Despite recent calls for statistically robust and transparent accuracy assessment [1], further attention to rigor is still needed. Here I take the opportunity of a disputed accuracy assessment recently published in Remote Sensing [2,3,4] to highlight some issues regarding sampling design, response design and analysis that I often find as a reviewer, and that I too have neglected in the past, among them: (i) use of a sampling design that is purposive instead of probability based; (ii) use of suboptimal label allocation procedures for reference data; and (iii) incorrect computation of accuracy estimates and lack of reporting of confidence intervals. Following the good practices in [1] will enhance the scientific credibility of our discipline.

1. Introduction

In a paper recently published in this journal, Sun and Schulz found that the addition of the thermal band in Landsat improves the overall accuracy (OA) of land cover classification [2]. In a subsequent comment, Johnson [3], surprised by the high accuracy they obtained (up to 99% OA with four classes) and by the contrast between their findings and those of other recent research, correctly identified a flaw in the accuracy assessment, namely the lack of independence between training and validation pixels. In essence, the authors, who had delineated a number of individual polygons of each class for use as ‘ground truth’ (446 polygons in total, of 5 ha mean size), were separating reference pixels into training (90%) and validation (10%) in a way that placed most validation pixels adjacent to training pixels, which in the case of the thermal band meant that they had overlapping footprints. In their response to Johnson’s comment, Sun and Schulz [4] acknowledged this problem and implemented the solution suggested by Johnson; that is, reserving all the pixels of some of the reference polygons for validation, so that training and validation pixels would be distant from each other. With the corrected method, OA decreased about 5%, but the inclusion of thermal band still improved classification performance.

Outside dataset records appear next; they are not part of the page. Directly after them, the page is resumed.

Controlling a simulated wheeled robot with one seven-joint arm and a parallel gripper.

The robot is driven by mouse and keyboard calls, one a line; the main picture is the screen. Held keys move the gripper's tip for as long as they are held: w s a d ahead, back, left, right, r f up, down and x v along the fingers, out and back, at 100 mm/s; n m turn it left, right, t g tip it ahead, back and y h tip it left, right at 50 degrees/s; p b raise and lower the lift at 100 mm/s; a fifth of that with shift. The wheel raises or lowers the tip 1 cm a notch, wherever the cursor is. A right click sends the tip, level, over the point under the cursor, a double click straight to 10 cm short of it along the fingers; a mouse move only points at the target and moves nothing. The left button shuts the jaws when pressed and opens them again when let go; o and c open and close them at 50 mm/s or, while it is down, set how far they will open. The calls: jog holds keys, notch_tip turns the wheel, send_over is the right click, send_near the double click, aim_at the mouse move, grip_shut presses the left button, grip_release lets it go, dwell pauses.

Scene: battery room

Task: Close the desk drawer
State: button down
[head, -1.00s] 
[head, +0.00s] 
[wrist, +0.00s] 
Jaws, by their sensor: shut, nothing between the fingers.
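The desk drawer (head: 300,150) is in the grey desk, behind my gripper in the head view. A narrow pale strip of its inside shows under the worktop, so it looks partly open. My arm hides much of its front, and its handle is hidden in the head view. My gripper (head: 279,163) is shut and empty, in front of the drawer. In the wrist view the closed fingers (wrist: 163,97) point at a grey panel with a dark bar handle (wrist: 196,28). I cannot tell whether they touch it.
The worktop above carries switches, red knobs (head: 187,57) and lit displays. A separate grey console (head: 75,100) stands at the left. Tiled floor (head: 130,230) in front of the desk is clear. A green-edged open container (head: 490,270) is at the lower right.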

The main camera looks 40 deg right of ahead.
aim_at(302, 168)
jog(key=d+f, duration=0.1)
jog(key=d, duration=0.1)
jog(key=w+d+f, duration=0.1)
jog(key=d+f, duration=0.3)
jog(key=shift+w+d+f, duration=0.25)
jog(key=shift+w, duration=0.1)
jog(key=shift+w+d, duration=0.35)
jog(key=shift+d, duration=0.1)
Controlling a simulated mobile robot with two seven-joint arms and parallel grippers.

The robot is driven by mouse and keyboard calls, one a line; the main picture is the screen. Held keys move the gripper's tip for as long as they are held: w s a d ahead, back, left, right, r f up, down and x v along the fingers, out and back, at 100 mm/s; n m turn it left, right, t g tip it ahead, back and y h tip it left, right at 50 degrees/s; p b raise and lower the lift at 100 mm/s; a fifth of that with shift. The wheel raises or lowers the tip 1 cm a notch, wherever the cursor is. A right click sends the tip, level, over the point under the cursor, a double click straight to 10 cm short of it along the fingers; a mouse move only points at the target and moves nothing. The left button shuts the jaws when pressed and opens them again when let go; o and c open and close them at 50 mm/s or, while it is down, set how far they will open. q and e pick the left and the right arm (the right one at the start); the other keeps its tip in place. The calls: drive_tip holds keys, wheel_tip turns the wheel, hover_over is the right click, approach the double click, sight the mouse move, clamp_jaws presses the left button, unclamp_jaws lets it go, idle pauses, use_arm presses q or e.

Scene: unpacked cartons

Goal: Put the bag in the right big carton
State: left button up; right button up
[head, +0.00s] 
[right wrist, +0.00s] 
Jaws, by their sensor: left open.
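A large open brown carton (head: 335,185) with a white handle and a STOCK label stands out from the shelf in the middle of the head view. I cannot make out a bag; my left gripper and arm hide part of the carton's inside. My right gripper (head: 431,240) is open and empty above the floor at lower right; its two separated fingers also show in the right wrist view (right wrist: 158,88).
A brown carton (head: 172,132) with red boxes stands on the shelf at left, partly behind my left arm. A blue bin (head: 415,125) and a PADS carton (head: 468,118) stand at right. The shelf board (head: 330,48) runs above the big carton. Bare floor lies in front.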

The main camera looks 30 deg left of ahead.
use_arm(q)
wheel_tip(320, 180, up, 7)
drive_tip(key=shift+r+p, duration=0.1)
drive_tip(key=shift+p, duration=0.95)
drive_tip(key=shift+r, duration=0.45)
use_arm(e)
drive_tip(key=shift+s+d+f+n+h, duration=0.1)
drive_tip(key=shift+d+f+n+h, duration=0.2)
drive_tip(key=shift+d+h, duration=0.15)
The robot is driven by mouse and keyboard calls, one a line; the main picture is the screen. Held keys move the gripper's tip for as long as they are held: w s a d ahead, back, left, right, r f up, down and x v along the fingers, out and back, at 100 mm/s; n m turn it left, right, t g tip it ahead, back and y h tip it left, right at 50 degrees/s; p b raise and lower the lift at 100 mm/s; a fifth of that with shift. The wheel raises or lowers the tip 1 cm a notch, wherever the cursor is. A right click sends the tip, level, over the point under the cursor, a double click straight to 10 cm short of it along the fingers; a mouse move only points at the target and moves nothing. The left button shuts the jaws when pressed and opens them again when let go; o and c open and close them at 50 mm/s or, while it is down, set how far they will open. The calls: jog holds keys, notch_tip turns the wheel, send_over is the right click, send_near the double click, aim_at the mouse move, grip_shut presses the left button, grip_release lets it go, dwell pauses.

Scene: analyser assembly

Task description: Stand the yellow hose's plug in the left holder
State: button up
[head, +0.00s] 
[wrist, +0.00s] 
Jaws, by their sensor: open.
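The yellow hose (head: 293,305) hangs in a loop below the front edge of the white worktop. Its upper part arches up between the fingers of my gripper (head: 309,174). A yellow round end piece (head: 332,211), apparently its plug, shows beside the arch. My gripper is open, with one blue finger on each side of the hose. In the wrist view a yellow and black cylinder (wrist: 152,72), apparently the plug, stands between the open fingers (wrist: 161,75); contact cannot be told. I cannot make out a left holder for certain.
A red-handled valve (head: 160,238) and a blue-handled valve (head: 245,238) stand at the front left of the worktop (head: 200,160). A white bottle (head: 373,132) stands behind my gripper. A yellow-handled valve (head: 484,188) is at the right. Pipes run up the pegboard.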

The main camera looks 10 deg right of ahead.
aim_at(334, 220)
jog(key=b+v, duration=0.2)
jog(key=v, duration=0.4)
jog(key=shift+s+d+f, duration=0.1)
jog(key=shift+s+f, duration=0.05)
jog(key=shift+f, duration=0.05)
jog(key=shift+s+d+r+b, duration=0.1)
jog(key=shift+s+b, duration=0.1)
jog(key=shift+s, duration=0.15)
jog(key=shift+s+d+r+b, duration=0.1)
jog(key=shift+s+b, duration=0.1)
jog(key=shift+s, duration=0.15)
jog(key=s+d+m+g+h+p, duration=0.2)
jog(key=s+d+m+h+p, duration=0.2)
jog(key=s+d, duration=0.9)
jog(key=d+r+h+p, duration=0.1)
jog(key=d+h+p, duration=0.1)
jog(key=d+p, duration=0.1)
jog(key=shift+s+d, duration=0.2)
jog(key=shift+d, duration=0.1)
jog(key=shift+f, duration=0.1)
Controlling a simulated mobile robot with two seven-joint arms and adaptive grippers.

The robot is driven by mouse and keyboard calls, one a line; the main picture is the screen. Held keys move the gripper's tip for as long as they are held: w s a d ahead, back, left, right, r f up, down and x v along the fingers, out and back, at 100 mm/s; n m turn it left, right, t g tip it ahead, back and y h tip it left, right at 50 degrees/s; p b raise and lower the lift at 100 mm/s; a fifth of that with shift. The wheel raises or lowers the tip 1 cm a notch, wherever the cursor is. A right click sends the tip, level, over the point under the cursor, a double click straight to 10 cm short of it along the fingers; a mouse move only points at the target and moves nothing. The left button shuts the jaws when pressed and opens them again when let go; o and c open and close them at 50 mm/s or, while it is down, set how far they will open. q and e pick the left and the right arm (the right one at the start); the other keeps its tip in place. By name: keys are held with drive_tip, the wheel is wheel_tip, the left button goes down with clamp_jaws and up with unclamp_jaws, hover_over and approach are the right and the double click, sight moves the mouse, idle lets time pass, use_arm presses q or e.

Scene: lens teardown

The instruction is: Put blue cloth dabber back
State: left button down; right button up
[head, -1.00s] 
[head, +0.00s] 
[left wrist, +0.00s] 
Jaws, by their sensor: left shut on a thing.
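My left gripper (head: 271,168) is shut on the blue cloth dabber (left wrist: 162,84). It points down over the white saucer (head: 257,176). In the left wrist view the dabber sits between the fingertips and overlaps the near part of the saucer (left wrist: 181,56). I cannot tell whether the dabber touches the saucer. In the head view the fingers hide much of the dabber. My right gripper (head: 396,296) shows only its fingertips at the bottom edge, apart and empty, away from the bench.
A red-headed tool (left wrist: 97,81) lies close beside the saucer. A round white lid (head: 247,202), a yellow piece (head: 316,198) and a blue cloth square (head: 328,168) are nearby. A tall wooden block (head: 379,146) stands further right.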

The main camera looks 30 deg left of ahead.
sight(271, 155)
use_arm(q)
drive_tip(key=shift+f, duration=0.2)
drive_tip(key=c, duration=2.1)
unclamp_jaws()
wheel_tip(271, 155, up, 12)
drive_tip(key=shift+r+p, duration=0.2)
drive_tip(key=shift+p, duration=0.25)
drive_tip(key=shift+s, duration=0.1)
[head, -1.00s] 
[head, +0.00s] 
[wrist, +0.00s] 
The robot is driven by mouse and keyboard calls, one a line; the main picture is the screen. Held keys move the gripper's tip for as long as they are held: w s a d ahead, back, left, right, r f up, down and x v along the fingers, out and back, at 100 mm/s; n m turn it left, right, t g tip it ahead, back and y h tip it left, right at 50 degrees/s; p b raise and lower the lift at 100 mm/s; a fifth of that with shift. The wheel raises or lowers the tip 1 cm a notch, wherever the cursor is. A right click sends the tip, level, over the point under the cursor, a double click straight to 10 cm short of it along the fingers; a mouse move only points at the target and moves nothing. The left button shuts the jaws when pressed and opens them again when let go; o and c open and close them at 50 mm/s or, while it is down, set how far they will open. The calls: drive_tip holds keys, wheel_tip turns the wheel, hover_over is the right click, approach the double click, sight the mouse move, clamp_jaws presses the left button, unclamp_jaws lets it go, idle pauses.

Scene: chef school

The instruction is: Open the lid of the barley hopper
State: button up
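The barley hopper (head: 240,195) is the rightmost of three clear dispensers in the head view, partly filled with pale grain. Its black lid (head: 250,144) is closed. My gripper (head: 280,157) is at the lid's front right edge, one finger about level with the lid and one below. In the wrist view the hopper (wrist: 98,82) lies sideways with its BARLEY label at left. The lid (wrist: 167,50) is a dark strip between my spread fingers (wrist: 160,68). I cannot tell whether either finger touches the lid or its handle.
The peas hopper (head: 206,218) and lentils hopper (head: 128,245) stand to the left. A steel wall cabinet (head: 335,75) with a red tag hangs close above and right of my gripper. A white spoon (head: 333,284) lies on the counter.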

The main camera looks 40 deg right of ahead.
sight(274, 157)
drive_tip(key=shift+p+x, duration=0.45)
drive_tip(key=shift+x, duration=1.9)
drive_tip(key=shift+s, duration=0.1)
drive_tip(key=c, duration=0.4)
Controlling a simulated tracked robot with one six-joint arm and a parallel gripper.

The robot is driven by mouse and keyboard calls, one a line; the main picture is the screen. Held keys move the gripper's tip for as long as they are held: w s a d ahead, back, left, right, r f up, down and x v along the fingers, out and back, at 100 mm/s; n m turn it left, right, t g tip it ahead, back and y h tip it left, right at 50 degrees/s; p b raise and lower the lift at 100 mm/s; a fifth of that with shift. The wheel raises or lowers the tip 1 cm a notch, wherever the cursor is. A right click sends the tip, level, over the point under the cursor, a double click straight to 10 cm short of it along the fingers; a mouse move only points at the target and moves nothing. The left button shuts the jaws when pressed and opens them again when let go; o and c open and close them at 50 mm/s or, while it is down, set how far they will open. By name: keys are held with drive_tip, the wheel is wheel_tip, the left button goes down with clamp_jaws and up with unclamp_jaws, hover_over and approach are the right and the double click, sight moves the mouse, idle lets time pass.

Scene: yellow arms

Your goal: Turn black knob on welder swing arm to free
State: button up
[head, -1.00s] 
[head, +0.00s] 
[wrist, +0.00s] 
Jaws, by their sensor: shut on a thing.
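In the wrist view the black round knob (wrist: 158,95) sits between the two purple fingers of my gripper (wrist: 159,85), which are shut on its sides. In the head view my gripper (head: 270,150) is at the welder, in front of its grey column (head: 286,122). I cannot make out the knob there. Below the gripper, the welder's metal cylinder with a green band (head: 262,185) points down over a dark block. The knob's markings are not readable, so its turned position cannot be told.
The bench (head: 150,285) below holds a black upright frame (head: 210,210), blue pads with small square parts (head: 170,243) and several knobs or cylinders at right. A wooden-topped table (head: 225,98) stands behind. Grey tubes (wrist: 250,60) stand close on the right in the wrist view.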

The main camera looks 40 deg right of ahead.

Intrigued by the rarity of a formal comment on the accuracy assessment of a paper about land cover mapping, a topic in which I am interested (e.g., [5,6]), I read the original paper, comment, and response [2,3,4]. Alas, I came to the conclusion that there were still some issues, and felt that if they were left undiscussed, one could be left with the impression that the accuracy assessment in [4] was correct. I contacted both the authors and the editors. The former kindly provided me with further explanations on their methods, shared with me part of their data, and gave me permission to use them in a comment. The latter welcome my inquiry and encouraged me to write a comment.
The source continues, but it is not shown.